Longtime tennis reporter Peter Bodo recalls Scott being a clever and ambitious player and leader. Scott studied European history at Harvard, where he was an All-American in 1985. Hobbies listed on the ATP website include reading, snow and water skiing, squash and golf.
He served on the ATP Board of Directors as a player before eventually working for the tour as its chief operating officer and president of ATP Properties.

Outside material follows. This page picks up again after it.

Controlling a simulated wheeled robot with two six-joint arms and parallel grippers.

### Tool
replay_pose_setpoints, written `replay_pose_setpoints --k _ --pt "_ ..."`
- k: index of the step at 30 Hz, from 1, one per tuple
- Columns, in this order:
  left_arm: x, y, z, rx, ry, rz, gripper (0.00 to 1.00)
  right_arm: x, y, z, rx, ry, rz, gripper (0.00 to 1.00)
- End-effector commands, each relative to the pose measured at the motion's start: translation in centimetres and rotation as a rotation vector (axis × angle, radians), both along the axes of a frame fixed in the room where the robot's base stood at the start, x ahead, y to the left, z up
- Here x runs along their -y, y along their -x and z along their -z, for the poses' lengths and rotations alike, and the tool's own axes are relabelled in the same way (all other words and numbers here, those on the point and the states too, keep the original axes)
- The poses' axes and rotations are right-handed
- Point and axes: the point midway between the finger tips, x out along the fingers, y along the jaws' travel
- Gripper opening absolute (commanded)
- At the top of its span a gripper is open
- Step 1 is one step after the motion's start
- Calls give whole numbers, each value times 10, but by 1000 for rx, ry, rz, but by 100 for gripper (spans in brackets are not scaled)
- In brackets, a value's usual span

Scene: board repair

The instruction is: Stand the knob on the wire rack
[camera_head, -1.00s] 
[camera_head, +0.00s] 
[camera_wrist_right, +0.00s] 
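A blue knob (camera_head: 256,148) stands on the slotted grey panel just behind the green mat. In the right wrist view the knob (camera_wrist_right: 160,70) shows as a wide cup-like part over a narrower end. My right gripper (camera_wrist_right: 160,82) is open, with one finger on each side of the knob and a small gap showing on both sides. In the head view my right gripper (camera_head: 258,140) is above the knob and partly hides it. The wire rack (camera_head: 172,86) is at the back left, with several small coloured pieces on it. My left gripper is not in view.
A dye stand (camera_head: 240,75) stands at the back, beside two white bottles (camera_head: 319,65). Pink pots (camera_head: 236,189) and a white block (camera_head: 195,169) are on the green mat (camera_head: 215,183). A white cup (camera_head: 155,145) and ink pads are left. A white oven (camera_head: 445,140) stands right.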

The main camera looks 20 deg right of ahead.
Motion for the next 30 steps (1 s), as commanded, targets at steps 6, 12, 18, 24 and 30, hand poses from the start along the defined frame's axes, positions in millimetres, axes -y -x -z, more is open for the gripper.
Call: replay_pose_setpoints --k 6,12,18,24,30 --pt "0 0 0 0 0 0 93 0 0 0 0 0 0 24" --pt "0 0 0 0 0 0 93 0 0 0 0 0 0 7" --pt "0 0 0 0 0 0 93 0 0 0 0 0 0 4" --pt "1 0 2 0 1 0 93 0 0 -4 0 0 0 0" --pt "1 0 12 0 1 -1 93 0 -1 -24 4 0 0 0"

In 2003, he became CEO of the WTA.
'Larry's style, I think he was very, very rational,' said Bodo. 'I hesitate to use the word bloodless because it has so many negative connotations, I guess, but I think that was kind of his style. … I don't think people felt particularly warmly about him, but I think they respected him.'
Scott pushed for equal pay and more dual-gender tournaments. Wimbledon and the French Open achieved equal pay under his watch, and in 2005, Sony Ericsson signed on as the WTA's title sponsor in a landmark $88 million, six-year deal, the largest sponsorship in the history of women's professional sport.
In 2009, he introduced the WTA Roadmap, which shortened the season and increased prize money for top players.

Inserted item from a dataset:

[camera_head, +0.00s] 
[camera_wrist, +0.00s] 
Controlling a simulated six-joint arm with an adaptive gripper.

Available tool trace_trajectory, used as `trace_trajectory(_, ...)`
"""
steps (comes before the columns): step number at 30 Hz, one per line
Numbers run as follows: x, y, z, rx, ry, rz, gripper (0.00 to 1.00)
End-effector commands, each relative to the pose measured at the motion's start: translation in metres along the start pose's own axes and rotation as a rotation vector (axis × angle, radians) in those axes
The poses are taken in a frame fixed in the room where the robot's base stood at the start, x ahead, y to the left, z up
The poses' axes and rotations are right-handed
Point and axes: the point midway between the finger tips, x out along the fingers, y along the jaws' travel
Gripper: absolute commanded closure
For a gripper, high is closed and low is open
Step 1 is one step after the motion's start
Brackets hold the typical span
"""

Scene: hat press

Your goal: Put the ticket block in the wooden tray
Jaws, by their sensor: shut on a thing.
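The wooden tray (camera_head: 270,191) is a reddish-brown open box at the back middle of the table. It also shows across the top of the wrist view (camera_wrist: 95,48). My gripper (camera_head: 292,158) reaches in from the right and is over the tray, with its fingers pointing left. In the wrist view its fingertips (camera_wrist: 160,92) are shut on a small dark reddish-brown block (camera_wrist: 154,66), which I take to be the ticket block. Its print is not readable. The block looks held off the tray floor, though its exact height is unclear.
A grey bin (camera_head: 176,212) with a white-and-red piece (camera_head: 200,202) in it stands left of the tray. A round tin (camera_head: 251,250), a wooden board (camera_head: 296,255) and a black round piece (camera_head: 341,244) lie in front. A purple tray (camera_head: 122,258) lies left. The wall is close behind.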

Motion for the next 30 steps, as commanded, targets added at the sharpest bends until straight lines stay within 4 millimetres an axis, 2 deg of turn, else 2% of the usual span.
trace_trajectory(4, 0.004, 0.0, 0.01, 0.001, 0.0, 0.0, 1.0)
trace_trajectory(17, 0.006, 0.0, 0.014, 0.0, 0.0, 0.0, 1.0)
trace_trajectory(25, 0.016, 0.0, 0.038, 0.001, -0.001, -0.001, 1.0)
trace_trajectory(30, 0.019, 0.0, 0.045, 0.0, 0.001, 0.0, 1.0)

'He fixed the unfixable, to the extent that it can be fixed,' said Bodo of a complex global schedule.
Pam Shriver, a Hall of Fame tennis player turned broadcaster and eight-time club champion at Brentwood Country Club in Los Angeles, noted that Scott has always been well-respected in every corner of the tennis world.

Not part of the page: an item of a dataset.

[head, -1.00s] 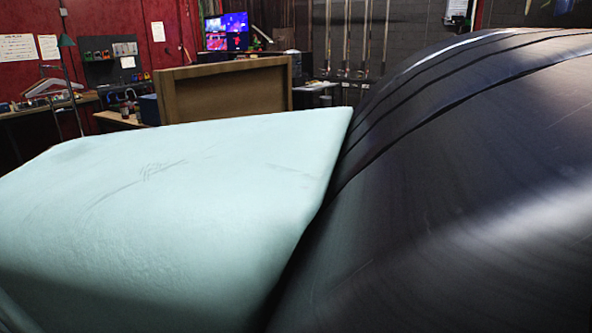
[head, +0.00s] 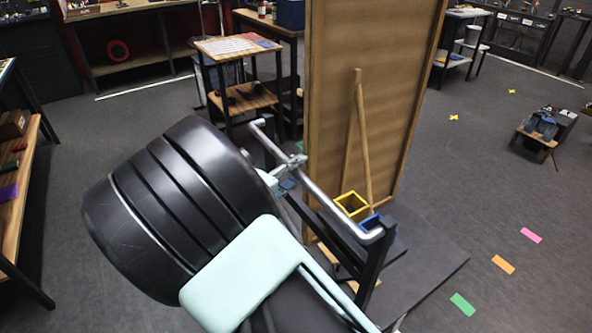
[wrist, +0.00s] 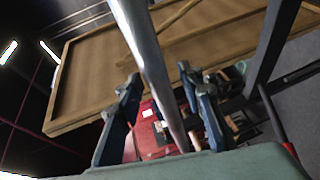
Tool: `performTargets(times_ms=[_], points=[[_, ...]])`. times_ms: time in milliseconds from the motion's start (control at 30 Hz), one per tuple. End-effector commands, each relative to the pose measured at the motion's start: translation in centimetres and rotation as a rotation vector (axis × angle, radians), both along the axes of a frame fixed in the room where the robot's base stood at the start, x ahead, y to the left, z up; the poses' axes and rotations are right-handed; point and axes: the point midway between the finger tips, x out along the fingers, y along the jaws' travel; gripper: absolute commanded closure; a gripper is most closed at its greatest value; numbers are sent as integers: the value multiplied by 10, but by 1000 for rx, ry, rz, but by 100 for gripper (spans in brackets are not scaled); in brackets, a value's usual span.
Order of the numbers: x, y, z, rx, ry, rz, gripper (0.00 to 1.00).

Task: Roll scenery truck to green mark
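The scenery truck is a tall brown framed panel (head: 375,80) on a dark flat base (head: 425,262), with a wooden brace behind it. A bent metal push bar (head: 335,205) is at its near side on black posts. My gripper (head: 290,168) is at this bar, seen small and partly hidden by my arm in the head view. In the wrist view, my gripper's fingers (wrist: 160,85) are apart on either side of the bar (wrist: 148,60), with narrow gaps showing. The green mark (head: 462,303) lies on the floor to the right of the base.
An orange mark (head: 503,264) and a pink mark (head: 531,235) lie beyond the green one. Yellow and blue boxes (head: 352,206) sit on the truck. A small wooden cart (head: 535,138) stands far right. A bench (head: 20,195) is at left. Floor around the marks is clear.

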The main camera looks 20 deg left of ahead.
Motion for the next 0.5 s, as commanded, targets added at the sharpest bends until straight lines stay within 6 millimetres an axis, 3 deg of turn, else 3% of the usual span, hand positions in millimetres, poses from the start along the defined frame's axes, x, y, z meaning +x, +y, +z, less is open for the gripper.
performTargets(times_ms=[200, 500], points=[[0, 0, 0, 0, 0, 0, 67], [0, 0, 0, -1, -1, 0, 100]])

'There's so much these two sports have in common,' said Shriver, who praised Scott's ability to utilize behind-the-scenes meetings with superstars to get things done.
Part of Scott's success at the WTA can be traced back to the simple fact that he wasn't an outsider, said Steve Tignor, who has covered the game for Tennis Magazine since 1998.
'I think tennis has had some trouble with outside executives coming in and trying to reorganize things,' said Tignor. 'He didn't do that.'
One big change Scott pushed for that didn't happen was the merging of the WTA and ATP, though Tignor believes Scott did improve relations between the two tours.
'I think when (a merger) didn't happen, that was part of him leaving,' said Tignor. 'So, you know, he's ambitious for his organizations. He's ambitious for himself. That was always the feeling I got.'
Those who followed the Pac-12 closely use other words to describe Scott's style. Wilner said Scott had a reputation of managing up and out very well but struggled internally. The columnist said Scott can come across as smooth, sharp and confident to outsiders, although those working beneath him often felt otherwise.
Sorenstam noted in her statement to SBJ that she believed Scott had 'great relationships with sponsors and the gravitas to command respect any time he enters a room.' Wilner posted on X that he could think of 12 rooms where that is not the case.
'He was viewed as authoritarian by a lot of people – coaches, athletic directors, very much about Larry,' said Wilner. 'Larry is about – or at least he was – Larry was about Larry, and he surrounded himself at the Pac-12 office with people who were drinking the Kool-Aid.'
Another common criticism of Scott's was his spending habits.
Longtime Oregonian columnist John Canzano wrote a scorching column on Scott last week in which his subhead asked 'Is the LPGA dumb enough to hire him?'
When Scott moved the Pac-12 headquarters from Walnut Creek, California, to San Francisco, Canzano reported that it cost the conference $92 million in rent over the course of 11 years.
One longtime Pac-12 coach recalled visiting the headquarters for a meeting and being blown away by the coffee bar and latte machines. Meanwhile, back on campus, the coach told Golfweek that they struggled to get a pot of coffee in the break room.
In 2019, Canzano reported on Scott staying in a luxury suite in Las Vegas that spanned two floors and featured a private butler during the Pac-12 men's basketball tournament. The suite was reportedly comped but ran $7,500 a night.
USA Today's Steve Berkowitz noted on X that Scott's 2016salary of $4.8 million was more than Big 10 and SEC commissioners' salaries combined.
"Larry is a lavish guy, he likes extravagance," former Washington State commissioner Bill Moos told Canzano back in 2018.
"He runs the Pac-12 like he's the commissioner of Major League Baseball.'
When the Pac-12 parted ways with Scott in 2021, Berkowitz reported that the highest-paid commissioner in college football received a $1.5 million severance, plus $750,000 in bonus and incentive pay. Critics dubbed him 'Champagne Larry.'
Although LPGA purses have increased substantially in recent years, especially in the majors, the league's operating budget was down at least $2 million last year. With South Korea's JTBC failing to pay its bills, that deficit could rise substantially in 2025.
While the LPGA needs a shakeup, it's not in position for someone to come in, take a big swing and miss. And certainly not double down on a mistake.
The LPGA has operated with Band-aids and shoestrings for much of its 75-year history. Luxury on this tour is added health-care benefits.
In that sense, the WTA isn't so far off from the LPGA, where the rank-and-file scrape together a living while chasing a dream.
'I think there's always this sense in tennis of the WTA could do more,' said Tignor. 'Women's tennis could be bigger because there's always the men's tennis there in some way to overshadow it.'
Sorenstam declined to speak for this story through her husband Mike McGee, who works as managing director of the Annika Foundation. McGee said Sorenstam will let the process play out as there are a lot of good candidates.
Scott, when reached through a friend, also declined an interview request.
As the search committee begins to sift through its options, it's difficult to imagine there being a more controversial candidate in the mix than Scott.
'I mean it was quite a 12-year rollercoaster for the conference,' said Wilner. 'He wasn't the only reason it collapsed. For sure his successor made a bunch of mistakes, too, but Larry kind of set the car on the path to an existential crisis.'
It's the kind of thing people don't forget.